Going back to before the middle ages, the Catholic tradition was that you had to be baptized to enter the sanctuary or at least to really participate in the service, and in particular to take communion. Naturally, this excluded non-Christians. You can see how the church became increasingly less open to strangers or even visitors and less focused on evangelism. The way the church continued to have social clout was by involving itself in local politics, and even threatening officials and others with not being saved or even making it into purgatory if they didn’t cooperate. Famously, the stone masons who built Durham cathedral were granted years off of purgatory for doing their work pretty much gratis. This meddling in politics sounds all too familiar— wake up Evangelicals who think that meddling in politics is the way to impose a Christian agenda on the country.

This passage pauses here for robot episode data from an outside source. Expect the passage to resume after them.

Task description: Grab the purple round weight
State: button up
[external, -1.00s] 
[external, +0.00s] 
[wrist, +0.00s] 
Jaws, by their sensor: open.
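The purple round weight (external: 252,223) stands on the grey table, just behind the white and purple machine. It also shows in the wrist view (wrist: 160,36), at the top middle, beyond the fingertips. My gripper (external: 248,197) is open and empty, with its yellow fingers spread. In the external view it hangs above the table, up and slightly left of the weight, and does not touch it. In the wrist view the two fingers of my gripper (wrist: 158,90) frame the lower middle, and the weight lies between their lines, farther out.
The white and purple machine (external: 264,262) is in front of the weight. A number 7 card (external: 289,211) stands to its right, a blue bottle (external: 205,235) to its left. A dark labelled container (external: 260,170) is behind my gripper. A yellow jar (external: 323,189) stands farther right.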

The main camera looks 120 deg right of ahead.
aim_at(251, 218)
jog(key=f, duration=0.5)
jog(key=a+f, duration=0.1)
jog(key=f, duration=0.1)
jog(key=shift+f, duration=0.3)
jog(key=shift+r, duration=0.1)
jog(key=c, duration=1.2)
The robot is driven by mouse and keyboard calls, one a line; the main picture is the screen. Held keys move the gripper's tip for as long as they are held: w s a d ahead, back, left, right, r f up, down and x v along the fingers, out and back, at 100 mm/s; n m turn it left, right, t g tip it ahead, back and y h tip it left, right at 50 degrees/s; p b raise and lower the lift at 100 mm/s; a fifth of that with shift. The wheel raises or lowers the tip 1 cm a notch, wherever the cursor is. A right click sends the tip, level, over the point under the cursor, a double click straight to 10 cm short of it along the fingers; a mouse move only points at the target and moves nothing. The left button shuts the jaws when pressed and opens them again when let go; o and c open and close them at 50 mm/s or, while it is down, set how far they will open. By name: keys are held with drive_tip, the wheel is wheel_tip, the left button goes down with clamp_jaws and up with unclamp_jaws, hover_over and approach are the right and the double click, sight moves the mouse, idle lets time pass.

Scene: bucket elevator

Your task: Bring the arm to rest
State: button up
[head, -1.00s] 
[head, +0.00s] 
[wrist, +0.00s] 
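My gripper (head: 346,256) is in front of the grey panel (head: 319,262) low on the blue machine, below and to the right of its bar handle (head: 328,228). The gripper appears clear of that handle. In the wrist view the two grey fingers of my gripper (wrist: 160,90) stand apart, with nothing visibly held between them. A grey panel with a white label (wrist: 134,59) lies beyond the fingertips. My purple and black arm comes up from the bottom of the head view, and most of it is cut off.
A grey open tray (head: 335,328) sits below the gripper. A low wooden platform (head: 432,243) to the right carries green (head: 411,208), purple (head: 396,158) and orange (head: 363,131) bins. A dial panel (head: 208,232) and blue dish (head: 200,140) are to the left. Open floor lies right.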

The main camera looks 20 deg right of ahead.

The statues you see above and to the right and left of the altar area are of Peter on the left and Paul on the right, not of angels. Paul is regularly depicted as the one with the sword of the Word, and Peter with the keys to the kingdom
The character of this cathedral is very ornate, very baroque (in that era they used to say ‘if it ain’t baroque, don’t fix it’). You can tell a lot about the character of the worship by the arrangement of the space. The high altar is central because the sacrifice of the mass is the main act of worship, performed by the priests. On the side of a column you will notice a small, elevated pulpit. Homilies are secondary, and shorter than sermons typically, and again, not central to the act of worship in a Catholic cathedral. Today of course this has been changed a bit, so Catholic churches do have pulpits at or near the high altar.